How To Avoid Internet Job Scams
If you’re looking for work like many Americans, knowing how to avoid Internet job scams can help you a great deal on your journey for a job. Job scams run rampant online and scammers are coming up with sneakier and sneakier ways to hoodwink people into wasting their time on fake positions. Don’t fall prey to these Internet job scams; follow the tips below so that you can nab a real job.
- If it sounds too good to be true… Job ads boasting that you need absolutely no education or skills for a position, but can simply work from home and make thousands of dollars each week are just too good to be true. If a monkey could fill the position, why in the world would a company be paying out $100 per hour? All signs point to a scam.
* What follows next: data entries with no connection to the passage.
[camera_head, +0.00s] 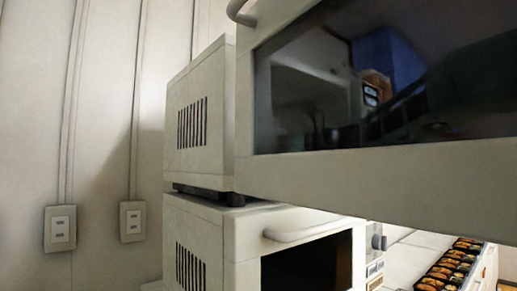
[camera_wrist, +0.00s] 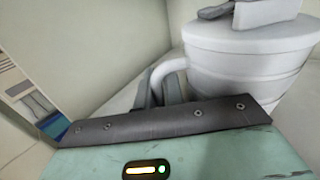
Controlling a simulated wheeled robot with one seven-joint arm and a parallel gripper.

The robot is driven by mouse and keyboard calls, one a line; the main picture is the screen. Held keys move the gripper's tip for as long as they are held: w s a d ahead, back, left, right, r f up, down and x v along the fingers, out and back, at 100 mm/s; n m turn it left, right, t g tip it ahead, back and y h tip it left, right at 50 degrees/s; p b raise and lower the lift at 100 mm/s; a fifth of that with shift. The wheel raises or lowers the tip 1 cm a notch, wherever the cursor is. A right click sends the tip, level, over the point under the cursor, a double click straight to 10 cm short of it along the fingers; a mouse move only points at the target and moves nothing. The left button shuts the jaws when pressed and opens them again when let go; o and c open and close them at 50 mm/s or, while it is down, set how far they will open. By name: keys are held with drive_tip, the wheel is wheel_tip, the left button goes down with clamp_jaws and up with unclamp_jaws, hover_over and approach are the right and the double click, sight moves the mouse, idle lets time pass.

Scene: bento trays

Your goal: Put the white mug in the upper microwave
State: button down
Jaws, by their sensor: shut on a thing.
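The upper microwave (camera_head: 200,110) is a pale box stacked on another one in the head view. Its door (camera_head: 370,165), with a dark glass window, stands open and fills the upper right, hiding the opening. In the wrist view, the white mug (camera_wrist: 245,65) is at the upper right, its handle pointing left. My gripper (camera_wrist: 165,92) is shut on the mug at the handle side; the exact contact is partly hidden by the grey bracket in front. Pale plain walls surround the mug, like a microwave interior. Neither mug nor gripper shows in the head view.
The lower microwave (camera_head: 215,240) sits directly below, with a pale handle (camera_head: 312,230) and dark window. Bento trays (camera_head: 452,265) with food lie on a counter at the lower right. A panel edge (camera_wrist: 25,100) is close at left in the wrist view.

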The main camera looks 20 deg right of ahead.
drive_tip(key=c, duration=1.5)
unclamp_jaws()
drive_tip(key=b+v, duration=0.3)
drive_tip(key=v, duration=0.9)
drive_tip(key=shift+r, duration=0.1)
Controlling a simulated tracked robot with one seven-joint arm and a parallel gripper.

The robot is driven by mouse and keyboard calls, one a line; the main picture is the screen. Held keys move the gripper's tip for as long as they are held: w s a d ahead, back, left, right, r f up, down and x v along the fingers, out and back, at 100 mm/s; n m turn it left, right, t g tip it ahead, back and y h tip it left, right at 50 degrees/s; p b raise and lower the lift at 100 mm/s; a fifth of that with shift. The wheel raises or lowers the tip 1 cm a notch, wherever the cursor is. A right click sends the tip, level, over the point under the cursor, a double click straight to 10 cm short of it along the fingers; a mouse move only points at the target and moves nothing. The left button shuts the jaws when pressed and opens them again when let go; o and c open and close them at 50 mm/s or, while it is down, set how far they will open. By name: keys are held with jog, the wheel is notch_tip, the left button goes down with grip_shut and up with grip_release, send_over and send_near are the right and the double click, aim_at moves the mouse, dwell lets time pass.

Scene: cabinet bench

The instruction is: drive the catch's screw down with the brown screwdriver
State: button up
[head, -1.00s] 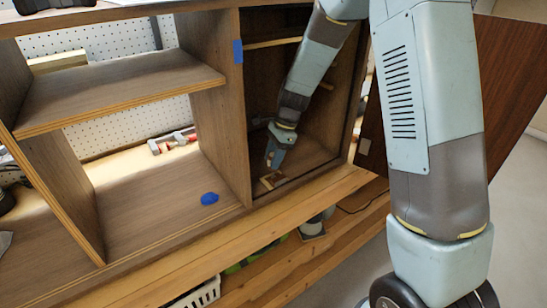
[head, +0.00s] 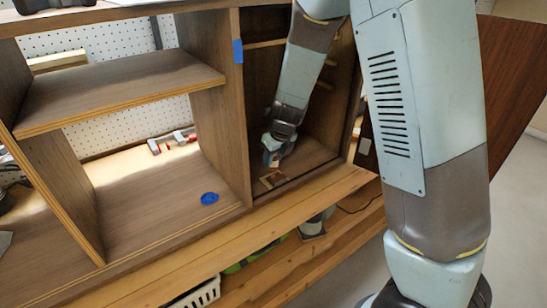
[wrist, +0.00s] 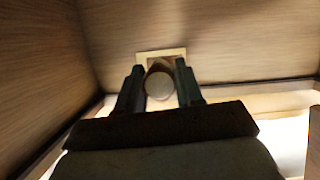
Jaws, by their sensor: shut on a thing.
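My gripper (head: 271,160) is low inside the right-hand compartment of the cabinet, above the catch (head: 271,180) near the front of its floor. In the wrist view my gripper (wrist: 159,74) is shut on the brown screwdriver (wrist: 158,86), whose pale round handle end faces the camera between the fingers. The catch's pale frame (wrist: 148,53) shows just beyond the handle. The screw and the screwdriver's tip are hidden, so I cannot tell whether they touch.
The compartment's left wall (head: 238,110) stands close to my gripper. The open door (head: 500,80) is at the right, behind my arm. A blue item (head: 209,198) lies in the left compartment, with red-handled tools (head: 172,140) behind. A white basket (head: 195,294) sits below the bench.

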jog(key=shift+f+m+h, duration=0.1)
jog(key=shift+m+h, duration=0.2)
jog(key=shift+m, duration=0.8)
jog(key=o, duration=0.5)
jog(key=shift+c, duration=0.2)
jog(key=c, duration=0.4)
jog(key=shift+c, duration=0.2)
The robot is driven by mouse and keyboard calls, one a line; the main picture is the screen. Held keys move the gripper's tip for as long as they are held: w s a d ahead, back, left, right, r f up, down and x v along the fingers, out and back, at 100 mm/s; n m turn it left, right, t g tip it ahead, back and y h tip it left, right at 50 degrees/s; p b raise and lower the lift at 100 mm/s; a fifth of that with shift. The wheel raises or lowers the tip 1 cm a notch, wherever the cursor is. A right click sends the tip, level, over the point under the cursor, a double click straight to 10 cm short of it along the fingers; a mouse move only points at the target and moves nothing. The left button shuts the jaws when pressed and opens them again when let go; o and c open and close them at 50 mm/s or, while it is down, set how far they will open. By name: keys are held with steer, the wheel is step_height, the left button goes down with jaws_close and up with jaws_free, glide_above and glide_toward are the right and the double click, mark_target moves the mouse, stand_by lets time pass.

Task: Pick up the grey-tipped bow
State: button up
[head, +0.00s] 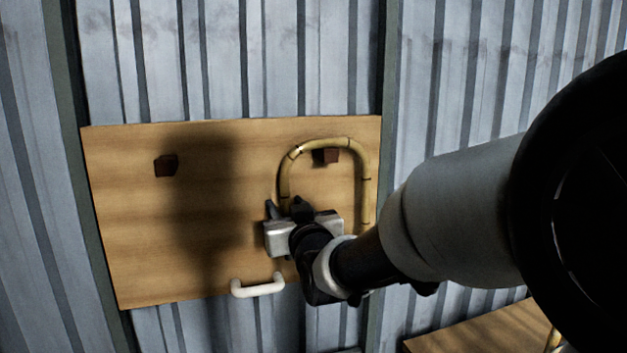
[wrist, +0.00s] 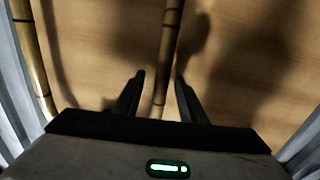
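A tan rattan bow (head: 335,143), bent like an upside-down U, hangs over the right dark peg (head: 326,156) on a wooden board. My gripper (head: 285,207) is at the lower end of its left leg. In the wrist view, one leg of the bow (wrist: 165,62) runs between the two fingers of my gripper (wrist: 159,82). The fingers are open, with a gap visible on each side of the leg. The bow's other leg (wrist: 35,60) shows at the left edge. I cannot make out a grey tip on either leg.
The wooden board (head: 125,225) is on a corrugated metal wall (head: 470,90). Its left dark peg (head: 166,165) is empty. A white handle (head: 258,287) sits at the board's lower edge. A wooden surface (head: 465,333) with another rattan piece (head: 553,340) shows at bottom right.

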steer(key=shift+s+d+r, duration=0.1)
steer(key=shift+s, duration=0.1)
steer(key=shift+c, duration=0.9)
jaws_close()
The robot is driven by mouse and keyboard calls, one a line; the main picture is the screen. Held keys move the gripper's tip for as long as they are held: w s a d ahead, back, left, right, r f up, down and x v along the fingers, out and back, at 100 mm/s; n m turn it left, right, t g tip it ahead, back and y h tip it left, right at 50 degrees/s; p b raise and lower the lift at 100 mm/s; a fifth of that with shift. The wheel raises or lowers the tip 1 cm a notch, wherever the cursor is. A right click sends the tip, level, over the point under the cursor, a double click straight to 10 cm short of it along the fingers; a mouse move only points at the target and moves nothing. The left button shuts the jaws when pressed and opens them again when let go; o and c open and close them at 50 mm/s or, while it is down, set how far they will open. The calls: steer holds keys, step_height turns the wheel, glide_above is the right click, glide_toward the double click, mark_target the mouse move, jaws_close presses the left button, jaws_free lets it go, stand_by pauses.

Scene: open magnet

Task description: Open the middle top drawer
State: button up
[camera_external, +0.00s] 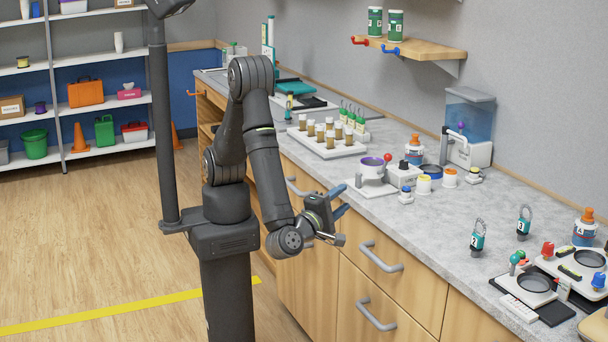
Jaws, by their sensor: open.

- Watch for the fake interview e-mail. Many people have caught on to Internet job scams that offer impossible incomes for no work, so scammers have become a bit craftier. They often might state that they’re looking for talented people, but instead are just trying to find desperate job hunters to buy their kits and invest a lot of their time and money. So here’s how to tell if an interview request is a job scam: have they e-mailed you about conducting a phone or in-person interview without asking for a resume or any information about your past performance, skill sets, or education? A legitimate company would most likely want to know some of these answers. Be careful about accepting an interview if a company has no interest in knowing about your talents. The business might just be rushing to get you on board because they see you as a potential buyer, not an employee.
- Google the company. If a company is as credible as they claim to be, searching them online should give you pertinent information about the company. Watch the keyword area; if you start typing in the company’s name and the name plus “scam” pops up, then that’s an immediate red flag. See what other reviewers are saying about the company. This research will save you the time and money of investing in a bogus Internet job scam.
- Recognize pyramid schemes. A pyramid scheme is a business model that derives its profit from having members (or “employees” as they might call them) buy into the product and recruit others to then buy in. As you can guess, it creates a pyramid structure, where the people on top can make a huge chunk of change, but each new expanding member on the bottom makes less and less or oftentimes ends up losing money. These type of schemes are all over the Internet; usually the job scam tries to perk a reader's interest by mentioning that they sell a "revolutionary" new product. The easiest way to avoid being sucked into a pyramid scheme is by asking up front if the company expects you to buy into it. If they tell you yes, or that you must buy a starter kit of some kind, then it’s most likely a scam. Save your money and get a job where the company pays you, not the other way around.
- Be cautious of Craigslist. Sure, there are legitimate job offerings posted on Craigslist, but there also are a number of Internet job scams. When sorting through the postings, use the above tips to determine if the job is scam. If you’ve posted for a job or placed your resume on Craigslist, be especially careful about the replies you get. The typical scam involves an atrociously written letter about a payer who wants your services, but will only be in the country for a few days. Others might be sneakier, though, so always screen any “companies” first. If it’s an individual person offering a job, see if the individual has a professional website or clients that you can talk to so you can establish some credibility and peace of mind about working with him/her.